### [Required work]
Comb the records below for the string "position" and copy each line where it turns up.
· · · ·
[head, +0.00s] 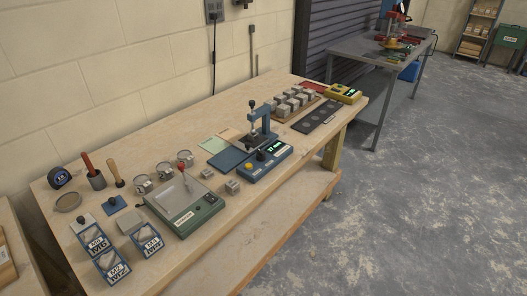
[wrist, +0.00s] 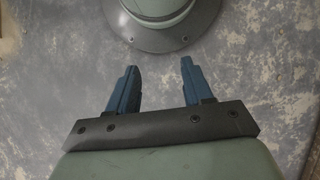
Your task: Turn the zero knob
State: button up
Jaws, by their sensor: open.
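A blue instrument box (head: 265,163) sits on the workbench, right of the middle, with a lit green display (head: 274,147). A black knob (head: 261,155) stands on its top beside a yellow button (head: 249,166). No label is legible, so I cannot confirm that this is the zero knob. A blue press stand (head: 266,122) is just behind the box. My gripper (wrist: 159,64) shows only in the wrist view, its two blue fingers apart and empty above the grey floor. No knob shows between them.
The workbench (head: 316,163) also holds a green scale (head: 186,208), blue labelled tubs (head: 112,265), metal cups, a tray of grey blocks (head: 290,104) and a yellow device (head: 343,94). A wall is behind; the floor (head: 420,190) in front is clear.

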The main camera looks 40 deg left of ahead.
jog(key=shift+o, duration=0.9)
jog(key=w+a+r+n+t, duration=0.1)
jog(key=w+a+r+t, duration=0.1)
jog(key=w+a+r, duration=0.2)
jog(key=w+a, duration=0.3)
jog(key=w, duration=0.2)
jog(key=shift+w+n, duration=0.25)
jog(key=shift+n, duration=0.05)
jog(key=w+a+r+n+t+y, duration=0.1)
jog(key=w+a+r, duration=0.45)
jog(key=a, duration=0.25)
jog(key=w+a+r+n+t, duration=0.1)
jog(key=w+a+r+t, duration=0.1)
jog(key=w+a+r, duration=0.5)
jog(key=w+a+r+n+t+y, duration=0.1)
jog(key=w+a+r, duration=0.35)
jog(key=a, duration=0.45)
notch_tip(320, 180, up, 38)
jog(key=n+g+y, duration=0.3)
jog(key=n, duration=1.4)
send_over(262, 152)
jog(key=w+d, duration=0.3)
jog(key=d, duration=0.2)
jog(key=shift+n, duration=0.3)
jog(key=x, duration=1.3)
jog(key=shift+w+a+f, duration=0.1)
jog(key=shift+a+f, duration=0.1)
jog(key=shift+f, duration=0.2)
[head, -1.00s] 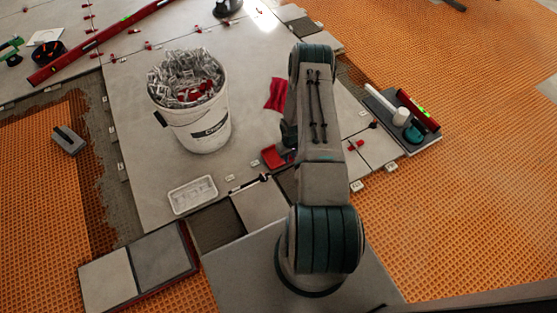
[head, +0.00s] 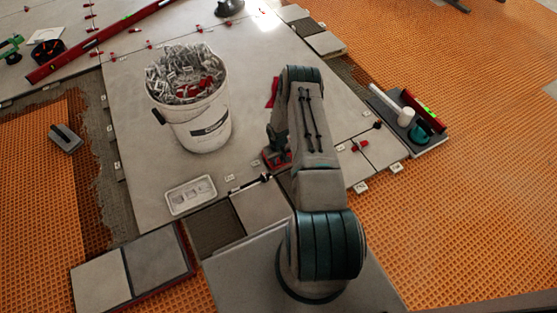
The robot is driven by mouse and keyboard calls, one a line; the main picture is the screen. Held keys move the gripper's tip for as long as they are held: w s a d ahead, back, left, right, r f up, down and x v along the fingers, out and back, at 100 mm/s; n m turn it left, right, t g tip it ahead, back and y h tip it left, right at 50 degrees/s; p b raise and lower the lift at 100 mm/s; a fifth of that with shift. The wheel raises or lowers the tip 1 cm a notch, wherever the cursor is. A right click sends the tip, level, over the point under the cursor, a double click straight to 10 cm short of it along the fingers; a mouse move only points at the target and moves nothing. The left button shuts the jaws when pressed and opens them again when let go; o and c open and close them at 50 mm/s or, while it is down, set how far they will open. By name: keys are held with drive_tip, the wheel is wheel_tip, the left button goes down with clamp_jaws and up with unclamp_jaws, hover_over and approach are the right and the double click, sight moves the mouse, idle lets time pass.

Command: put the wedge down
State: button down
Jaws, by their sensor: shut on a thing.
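My gripper (head: 276,150) points down at the small red tray (head: 271,163), just right of the bucket. It is shut on the wedge, but the wedge is too small and too covered by the gripper and arm to make out. The gripper's tip is at or just above the tray; I cannot tell whether anything touches. The tray is partly hidden behind the gripper.
A white bucket (head: 205,130) full of clear clips stands left of the gripper. A white compartment tray (head: 190,195) lies in front of it. A dark board (head: 430,138) with tools lies at right. A red cloth (head: 271,92) lies behind the arm. Open tile (head: 150,165) is left of the bucket.

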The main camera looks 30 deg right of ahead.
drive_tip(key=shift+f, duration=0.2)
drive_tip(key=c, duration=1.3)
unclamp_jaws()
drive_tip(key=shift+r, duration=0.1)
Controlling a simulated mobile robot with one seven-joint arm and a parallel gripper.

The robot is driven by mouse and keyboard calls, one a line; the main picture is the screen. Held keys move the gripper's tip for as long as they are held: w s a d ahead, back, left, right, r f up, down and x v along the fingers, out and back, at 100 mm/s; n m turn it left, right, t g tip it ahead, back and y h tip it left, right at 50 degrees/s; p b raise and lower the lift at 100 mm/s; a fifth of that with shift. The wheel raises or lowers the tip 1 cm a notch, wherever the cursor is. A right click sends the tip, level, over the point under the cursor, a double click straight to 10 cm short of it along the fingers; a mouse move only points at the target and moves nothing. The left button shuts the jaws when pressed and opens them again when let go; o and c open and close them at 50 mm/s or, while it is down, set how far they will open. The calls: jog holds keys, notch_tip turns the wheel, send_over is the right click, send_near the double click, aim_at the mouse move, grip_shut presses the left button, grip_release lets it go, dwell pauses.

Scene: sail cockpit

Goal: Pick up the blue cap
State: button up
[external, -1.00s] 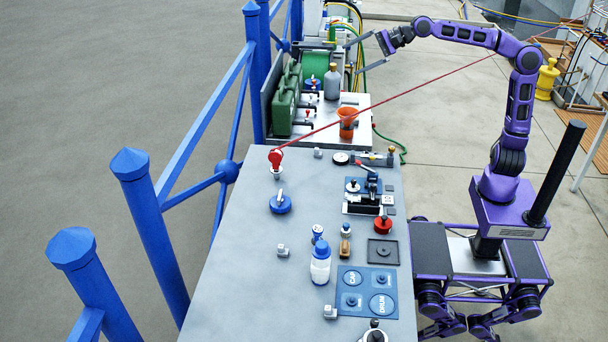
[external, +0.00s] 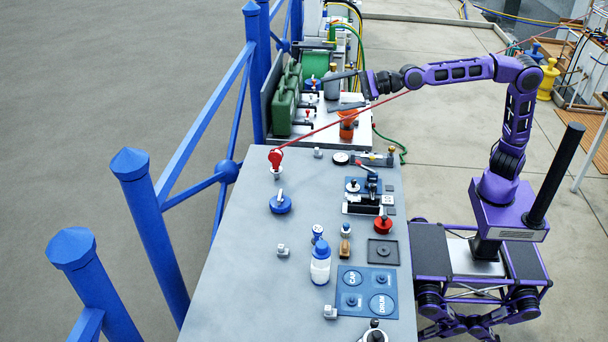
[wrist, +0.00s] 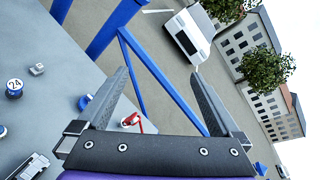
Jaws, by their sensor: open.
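A round blue cap-like piece (external: 281,205) with a pale upright handle sits on the grey table at its left-middle. In the wrist view its blue side (wrist: 85,101) shows partly, behind the left finger. I cannot tell for sure which blue piece is the cap. My gripper (external: 342,93) is open and empty, in the air near the table's far end, well away from all of these. The wrist view shows its fingers (wrist: 160,75) spread with nothing between them.
A red line runs from a red fitting (external: 275,158) across to the upper right, close to my gripper. An orange cup (external: 347,126) and a grey bottle (external: 332,84) stand on the far bench. Blue railing (external: 155,230) borders the left. The table's left-front surface is clear.

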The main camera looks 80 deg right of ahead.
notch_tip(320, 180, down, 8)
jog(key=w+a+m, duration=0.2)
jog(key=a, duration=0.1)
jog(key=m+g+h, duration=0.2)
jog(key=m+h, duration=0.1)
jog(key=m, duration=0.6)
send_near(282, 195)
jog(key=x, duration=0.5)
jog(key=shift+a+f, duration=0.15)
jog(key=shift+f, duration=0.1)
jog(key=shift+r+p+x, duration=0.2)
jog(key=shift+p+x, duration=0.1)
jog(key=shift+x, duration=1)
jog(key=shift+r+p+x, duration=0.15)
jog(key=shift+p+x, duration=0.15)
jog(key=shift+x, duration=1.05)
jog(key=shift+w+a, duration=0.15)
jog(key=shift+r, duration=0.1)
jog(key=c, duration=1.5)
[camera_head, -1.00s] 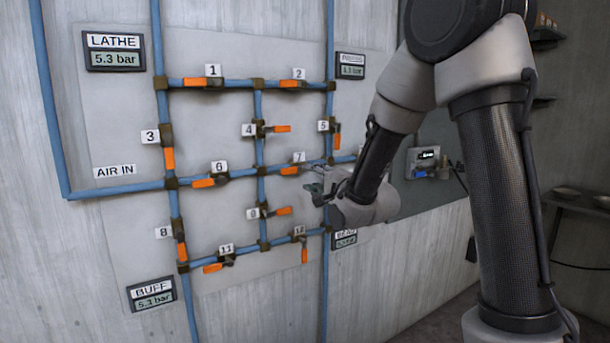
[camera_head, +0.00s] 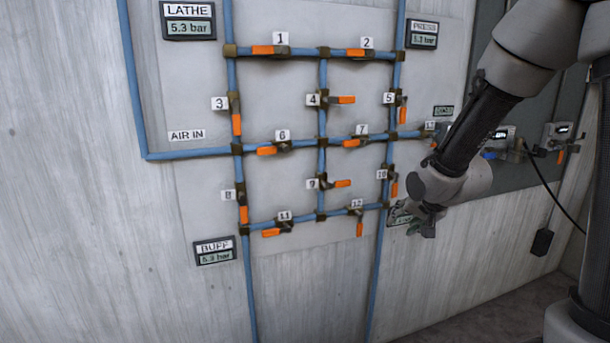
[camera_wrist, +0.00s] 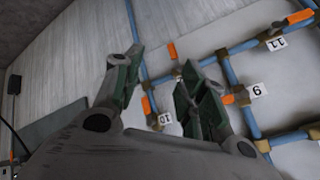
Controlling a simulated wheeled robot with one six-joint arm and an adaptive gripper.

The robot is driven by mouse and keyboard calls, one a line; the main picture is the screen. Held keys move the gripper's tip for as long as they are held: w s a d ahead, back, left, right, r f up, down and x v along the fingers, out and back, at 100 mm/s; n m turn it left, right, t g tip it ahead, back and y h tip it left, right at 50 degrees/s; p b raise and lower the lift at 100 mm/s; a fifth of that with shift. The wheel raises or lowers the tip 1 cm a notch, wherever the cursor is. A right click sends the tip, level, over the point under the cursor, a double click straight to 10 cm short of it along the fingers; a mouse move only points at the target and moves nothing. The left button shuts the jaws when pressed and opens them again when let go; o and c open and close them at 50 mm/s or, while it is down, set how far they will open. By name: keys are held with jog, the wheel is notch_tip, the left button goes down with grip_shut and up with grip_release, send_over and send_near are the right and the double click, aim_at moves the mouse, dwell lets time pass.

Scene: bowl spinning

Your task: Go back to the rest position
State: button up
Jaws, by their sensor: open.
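My gripper (camera_head: 420,220) hangs in front of the wall, right of the pipe panel, with its fingers tilted down. In the wrist view my gripper (camera_wrist: 160,80) shows two green-padded fingers spread apart with nothing between them. The wall panel (camera_head: 280,100) carries blue pipes (camera_head: 190,154) with numbered valves that have orange handles. Valve 10's handle (camera_head: 394,189) points down, close left of my gripper. Valve 9's handle (camera_head: 343,183) lies level. My gripper and wrist partly hide the display at the lower right of the panel.
Displays for LATHE (camera_head: 188,20), PRESS (camera_head: 424,34) and BUFF (camera_head: 215,251) hang around the pipes. Gauges with a black cable (camera_head: 550,185) and a dark box (camera_head: 542,242) are on the wall at right. The floor (camera_head: 490,310) shows at lower right.

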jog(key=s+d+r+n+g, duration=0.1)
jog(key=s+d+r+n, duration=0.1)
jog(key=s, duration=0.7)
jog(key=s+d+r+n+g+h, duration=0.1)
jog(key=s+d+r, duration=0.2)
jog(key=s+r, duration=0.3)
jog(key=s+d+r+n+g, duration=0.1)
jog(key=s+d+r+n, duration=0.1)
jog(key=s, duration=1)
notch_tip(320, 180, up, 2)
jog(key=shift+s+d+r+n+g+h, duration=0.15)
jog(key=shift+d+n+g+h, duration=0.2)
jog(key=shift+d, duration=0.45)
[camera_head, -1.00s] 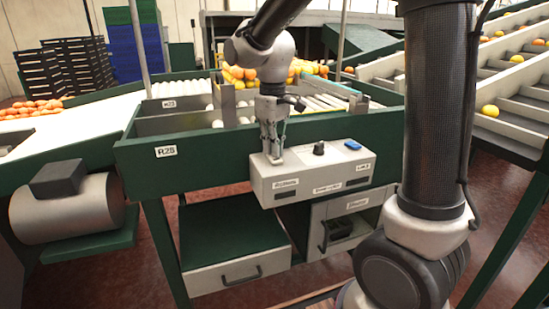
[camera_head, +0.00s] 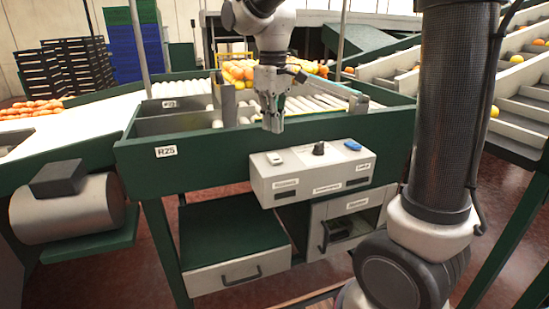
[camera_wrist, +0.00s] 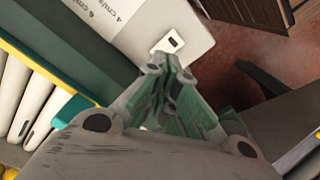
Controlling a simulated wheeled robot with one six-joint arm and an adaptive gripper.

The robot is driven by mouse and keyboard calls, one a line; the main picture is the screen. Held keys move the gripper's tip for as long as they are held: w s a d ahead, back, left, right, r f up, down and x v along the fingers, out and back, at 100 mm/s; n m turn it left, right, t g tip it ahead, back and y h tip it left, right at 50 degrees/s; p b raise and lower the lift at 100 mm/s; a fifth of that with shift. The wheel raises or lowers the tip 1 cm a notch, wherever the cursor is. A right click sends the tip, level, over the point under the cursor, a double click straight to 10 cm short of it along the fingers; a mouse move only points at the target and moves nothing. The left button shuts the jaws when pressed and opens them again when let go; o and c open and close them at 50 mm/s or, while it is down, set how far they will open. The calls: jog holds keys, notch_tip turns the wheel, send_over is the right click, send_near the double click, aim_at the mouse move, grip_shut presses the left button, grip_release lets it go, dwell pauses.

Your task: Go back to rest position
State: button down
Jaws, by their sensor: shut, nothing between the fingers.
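My gripper (camera_head: 273,124) is shut and empty. It points down in the head view, above and behind the left end of the control box. It also shows in the wrist view (camera_wrist: 170,75), with its fingers together. The pale control box (camera_head: 312,187) sits on the front of the green sorting table. It carries a white rocker switch (camera_head: 274,158) on the left, a black knob (camera_head: 319,148) in the middle and a blue button (camera_head: 353,145) on the right. The switch also shows in the wrist view (camera_wrist: 169,42), just beyond the fingertips and apart from them.
The green table (camera_head: 200,160) has raised walls around a roller bed (camera_head: 315,103). Oranges (camera_head: 240,72) lie behind it. A drawer (camera_head: 238,272) and an open compartment (camera_head: 345,228) are below. A sloped conveyor (camera_head: 500,75) stands at the right.

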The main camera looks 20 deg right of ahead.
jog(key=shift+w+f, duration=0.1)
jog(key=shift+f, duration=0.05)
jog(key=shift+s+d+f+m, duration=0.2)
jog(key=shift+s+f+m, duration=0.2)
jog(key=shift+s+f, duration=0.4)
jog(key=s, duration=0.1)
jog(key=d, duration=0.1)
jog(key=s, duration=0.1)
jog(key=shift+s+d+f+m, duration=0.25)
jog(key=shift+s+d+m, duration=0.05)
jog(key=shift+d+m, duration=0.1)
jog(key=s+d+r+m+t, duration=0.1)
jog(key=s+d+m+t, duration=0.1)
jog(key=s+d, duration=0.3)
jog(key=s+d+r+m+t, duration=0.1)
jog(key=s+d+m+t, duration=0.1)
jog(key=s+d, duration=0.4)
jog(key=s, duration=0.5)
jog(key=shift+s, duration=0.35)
· · · ·
### [Solved problem]
Your task: Go back to the rest position
Your task: Go back to rest position

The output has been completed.